▶ Data lines
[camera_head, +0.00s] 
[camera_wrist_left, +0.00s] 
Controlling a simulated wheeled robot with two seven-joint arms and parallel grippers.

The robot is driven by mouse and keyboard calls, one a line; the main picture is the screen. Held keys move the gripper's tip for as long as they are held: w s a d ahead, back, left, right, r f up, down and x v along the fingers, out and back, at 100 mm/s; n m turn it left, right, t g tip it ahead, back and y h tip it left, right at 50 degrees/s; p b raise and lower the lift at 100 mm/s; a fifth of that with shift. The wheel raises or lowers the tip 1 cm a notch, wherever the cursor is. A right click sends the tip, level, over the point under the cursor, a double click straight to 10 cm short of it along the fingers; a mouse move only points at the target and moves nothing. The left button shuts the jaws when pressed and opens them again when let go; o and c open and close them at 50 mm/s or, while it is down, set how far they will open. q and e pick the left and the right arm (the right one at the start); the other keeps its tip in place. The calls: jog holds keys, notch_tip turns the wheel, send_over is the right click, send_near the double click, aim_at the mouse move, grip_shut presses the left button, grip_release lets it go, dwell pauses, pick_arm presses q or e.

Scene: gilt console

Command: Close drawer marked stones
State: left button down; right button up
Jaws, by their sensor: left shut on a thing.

▶ Task objective
Write the entire listing out again, word for word.

▶ Output of the task
[camera_head, +0.00s] 
[camera_wrist_left, +0.00s] 
Controlling a simulated wheeled robot with two seven-joint arms and parallel grippers.

The robot is driven by mouse and keyboard calls, one a line; the main picture is the screen. Held keys move the gripper's tip for as long as they are held: w s a d ahead, back, left, right, r f up, down and x v along the fingers, out and back, at 100 mm/s; n m turn it left, right, t g tip it ahead, back and y h tip it left, right at 50 degrees/s; p b raise and lower the lift at 100 mm/s; a fifth of that with shift. The wheel raises or lowers the tip 1 cm a notch, wherever the cursor is. A right click sends the tip, level, over the point under the cursor, a double click straight to 10 cm short of it along the fingers; a mouse move only points at the target and moves nothing. The left button shuts the jaws when pressed and opens them again when let go; o and c open and close them at 50 mm/s or, while it is down, set how far they will open. q and e pick the left and the right arm (the right one at the start); the other keeps its tip in place. The calls: jog holds keys, notch_tip turns the wheel, send_over is the right click, send_near the double click, aim_at the mouse move, grip_shut presses the left button, grip_release lets it go, dwell pauses, pick_arm presses q or e.

Scene: gilt console

Command: Close drawer marked stones
State: left button down; right button up
Jaws, by their sensor: left shut on a thing.

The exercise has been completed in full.